• _Task statement_
Your answer should be a single number: how many lines in the data below hold the string "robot".

• _Data excerpt_

——————————

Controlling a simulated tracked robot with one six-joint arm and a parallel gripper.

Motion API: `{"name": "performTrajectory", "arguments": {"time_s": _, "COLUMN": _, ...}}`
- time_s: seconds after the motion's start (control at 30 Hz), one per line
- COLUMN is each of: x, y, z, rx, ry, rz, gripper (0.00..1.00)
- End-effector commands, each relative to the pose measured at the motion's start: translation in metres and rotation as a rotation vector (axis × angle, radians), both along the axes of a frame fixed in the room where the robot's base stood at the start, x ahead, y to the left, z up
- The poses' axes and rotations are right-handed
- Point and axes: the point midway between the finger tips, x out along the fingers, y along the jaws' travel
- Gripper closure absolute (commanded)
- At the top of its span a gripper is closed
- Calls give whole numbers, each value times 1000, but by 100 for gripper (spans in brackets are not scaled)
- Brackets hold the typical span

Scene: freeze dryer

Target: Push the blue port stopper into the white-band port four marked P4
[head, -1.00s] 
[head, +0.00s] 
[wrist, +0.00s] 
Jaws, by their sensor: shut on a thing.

——————————

• _Output for this task_
2